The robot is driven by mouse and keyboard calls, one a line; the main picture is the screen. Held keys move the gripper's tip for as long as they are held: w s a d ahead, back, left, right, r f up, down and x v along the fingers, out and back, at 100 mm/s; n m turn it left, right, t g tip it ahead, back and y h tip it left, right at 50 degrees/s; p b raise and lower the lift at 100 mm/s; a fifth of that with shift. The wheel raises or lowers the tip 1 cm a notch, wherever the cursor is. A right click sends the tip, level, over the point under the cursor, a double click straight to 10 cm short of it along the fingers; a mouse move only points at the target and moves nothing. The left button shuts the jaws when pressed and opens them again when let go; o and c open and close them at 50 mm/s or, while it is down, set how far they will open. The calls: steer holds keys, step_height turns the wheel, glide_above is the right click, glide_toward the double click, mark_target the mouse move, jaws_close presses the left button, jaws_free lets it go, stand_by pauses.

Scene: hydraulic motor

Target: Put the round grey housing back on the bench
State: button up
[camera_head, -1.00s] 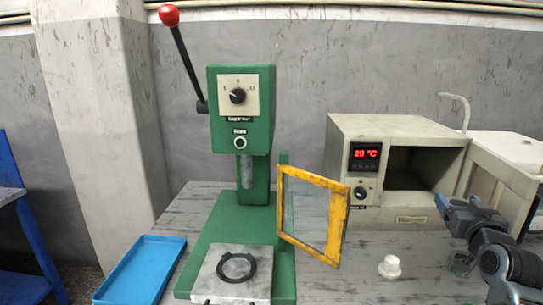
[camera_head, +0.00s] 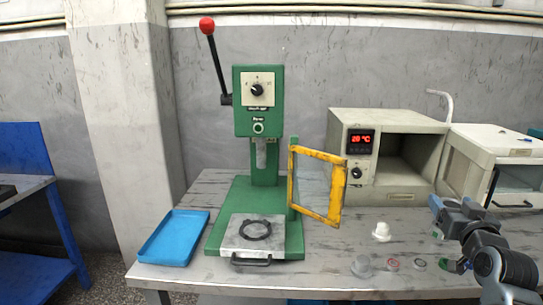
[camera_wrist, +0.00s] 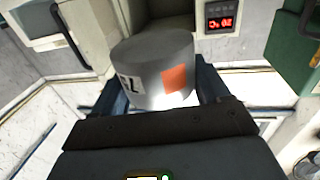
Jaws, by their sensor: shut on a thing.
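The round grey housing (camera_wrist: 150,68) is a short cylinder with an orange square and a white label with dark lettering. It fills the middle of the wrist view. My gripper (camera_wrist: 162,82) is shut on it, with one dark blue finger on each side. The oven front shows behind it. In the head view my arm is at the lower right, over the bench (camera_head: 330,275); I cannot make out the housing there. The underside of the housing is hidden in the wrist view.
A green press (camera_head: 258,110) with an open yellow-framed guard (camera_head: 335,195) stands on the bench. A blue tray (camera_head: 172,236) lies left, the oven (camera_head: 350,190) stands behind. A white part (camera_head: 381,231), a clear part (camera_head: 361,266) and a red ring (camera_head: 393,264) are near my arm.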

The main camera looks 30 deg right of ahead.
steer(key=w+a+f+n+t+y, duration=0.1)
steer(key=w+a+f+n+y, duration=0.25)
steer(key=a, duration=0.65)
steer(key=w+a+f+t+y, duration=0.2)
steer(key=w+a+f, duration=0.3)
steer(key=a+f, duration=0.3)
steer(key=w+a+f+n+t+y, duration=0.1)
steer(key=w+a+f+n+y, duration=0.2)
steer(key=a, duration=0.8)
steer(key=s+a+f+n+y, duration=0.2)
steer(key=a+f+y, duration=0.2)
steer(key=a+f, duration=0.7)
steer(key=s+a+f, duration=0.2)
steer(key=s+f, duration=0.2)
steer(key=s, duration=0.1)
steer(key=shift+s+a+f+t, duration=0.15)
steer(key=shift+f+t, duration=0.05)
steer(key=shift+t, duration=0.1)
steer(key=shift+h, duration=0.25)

--- --- ---

→ **Written exercise**
Exactly repeat every line from the line that includes "[camera_wrist, +0.00s]" to the end of the listing, and nothing else, leaving pictures out.

→ **Answer to this problem**
[camera_wrist, +0.00s] 
Jaws, by their sensor: shut on a thing.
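The round grey housing (camera_wrist: 150,68) is a short cylinder with an orange square and a white label with dark lettering. It fills the middle of the wrist view. My gripper (camera_wrist: 162,82) is shut on it, with one dark blue finger on each side. The oven front shows behind it. In the head view my arm is at the lower right, over the bench (camera_head: 330,275); I cannot make out the housing there. The underside of the housing is hidden in the wrist view.
A green press (camera_head: 258,110) with an open yellow-framed guard (camera_head: 335,195) stands on the bench. A blue tray (camera_head: 172,236) lies left, the oven (camera_head: 350,190) stands behind. A white part (camera_head: 381,231), a clear part (camera_head: 361,266) and a red ring (camera_head: 393,264) are near my arm.

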The main camera looks 30 deg right of ahead.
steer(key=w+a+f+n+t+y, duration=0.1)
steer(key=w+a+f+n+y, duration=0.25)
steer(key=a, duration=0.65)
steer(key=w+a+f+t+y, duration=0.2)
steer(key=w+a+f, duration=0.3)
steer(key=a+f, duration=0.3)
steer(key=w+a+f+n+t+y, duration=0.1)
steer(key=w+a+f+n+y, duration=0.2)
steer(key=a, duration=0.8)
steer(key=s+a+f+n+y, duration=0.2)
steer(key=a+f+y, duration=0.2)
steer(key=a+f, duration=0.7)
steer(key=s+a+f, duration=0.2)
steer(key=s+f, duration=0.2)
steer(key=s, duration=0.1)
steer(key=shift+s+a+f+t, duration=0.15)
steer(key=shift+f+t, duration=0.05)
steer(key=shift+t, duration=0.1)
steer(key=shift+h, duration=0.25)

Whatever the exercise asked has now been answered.